• INSTRUCTIONS TO FOLLOW:
Repeat what the lines below say, word for word, and skip every image.

• GIVEN MATERIAL:
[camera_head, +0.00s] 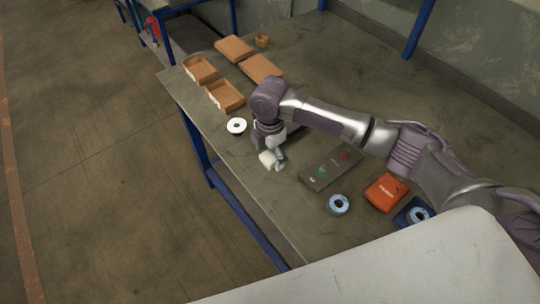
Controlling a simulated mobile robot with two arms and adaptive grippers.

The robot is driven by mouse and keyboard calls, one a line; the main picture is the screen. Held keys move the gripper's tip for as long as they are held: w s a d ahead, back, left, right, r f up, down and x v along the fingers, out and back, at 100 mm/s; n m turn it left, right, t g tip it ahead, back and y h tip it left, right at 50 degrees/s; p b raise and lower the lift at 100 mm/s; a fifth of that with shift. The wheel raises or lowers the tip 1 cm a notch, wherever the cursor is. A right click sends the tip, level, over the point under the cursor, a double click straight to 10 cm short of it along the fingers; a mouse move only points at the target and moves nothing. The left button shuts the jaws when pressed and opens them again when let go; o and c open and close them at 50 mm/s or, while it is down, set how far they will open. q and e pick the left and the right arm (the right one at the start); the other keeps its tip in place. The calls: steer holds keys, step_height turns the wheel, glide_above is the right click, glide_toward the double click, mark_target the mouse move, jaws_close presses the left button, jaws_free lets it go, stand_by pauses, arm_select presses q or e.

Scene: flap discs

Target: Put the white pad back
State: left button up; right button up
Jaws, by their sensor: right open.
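A white round pad (237,126) with a dark centre lies flat on the table near its left edge. My right gripper (272,160) is open over the table, to the right of and a little nearer than the white pad, pointing down. It is apart from the pad. Its pale finger parts are small, and I cannot tell whether anything is between them. A grey board (318,176) with a green and a red mark lies to the right of the gripper. A blue disc (339,204) lies nearer than the board. My left gripper is not in view.
Open brown boxes (225,96) and flat brown boxes (234,48) stand at the table's far left, with a small brown round container (263,40). A red box (386,192) and another blue disc (419,214) on a dark blue base lie at right. The table's left edge is close.

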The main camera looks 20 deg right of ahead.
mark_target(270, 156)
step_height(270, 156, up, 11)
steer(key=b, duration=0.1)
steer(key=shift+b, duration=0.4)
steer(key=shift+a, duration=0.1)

• FINISHED TASK:
[camera_head, +0.00s] 
Controlling a simulated mobile robot with two arms and adaptive grippers.

The robot is driven by mouse and keyboard calls, one a line; the main picture is the screen. Held keys move the gripper's tip for as long as they are held: w s a d ahead, back, left, right, r f up, down and x v along the fingers, out and back, at 100 mm/s; n m turn it left, right, t g tip it ahead, back and y h tip it left, right at 50 degrees/s; p b raise and lower the lift at 100 mm/s; a fifth of that with shift. The wheel raises or lowers the tip 1 cm a notch, wherever the cursor is. A right click sends the tip, level, over the point under the cursor, a double click straight to 10 cm short of it along the fingers; a mouse move only points at the target and moves nothing. The left button shuts the jaws when pressed and opens them again when let go; o and c open and close them at 50 mm/s or, while it is down, set how far they will open. q and e pick the left and the right arm (the right one at the start); the other keeps its tip in place. The calls: steer holds keys, step_height turns the wheel, glide_above is the right click, glide_toward the double click, mark_target the mouse move, jaws_close presses the left button, jaws_free lets it go, stand_by pauses, arm_select presses q or e.

Scene: flap discs

Target: Put the white pad back
State: left button up; right button up
Jaws, by their sensor: right open.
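A white round pad (237,126) with a dark centre lies flat on the table near its left edge. My right gripper (272,160) is open over the table, to the right of and a little nearer than the white pad, pointing down. It is apart from the pad. Its pale finger parts are small, and I cannot tell whether anything is between them. A grey board (318,176) with a green and a red mark lies to the right of the gripper. A blue disc (339,204) lies nearer than the board. My left gripper is not in view.
Open brown boxes (225,96) and flat brown boxes (234,48) stand at the table's far left, with a small brown round container (263,40). A red box (386,192) and another blue disc (419,214) on a dark blue base lie at right. The table's left edge is close.

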The main camera looks 20 deg right of ahead.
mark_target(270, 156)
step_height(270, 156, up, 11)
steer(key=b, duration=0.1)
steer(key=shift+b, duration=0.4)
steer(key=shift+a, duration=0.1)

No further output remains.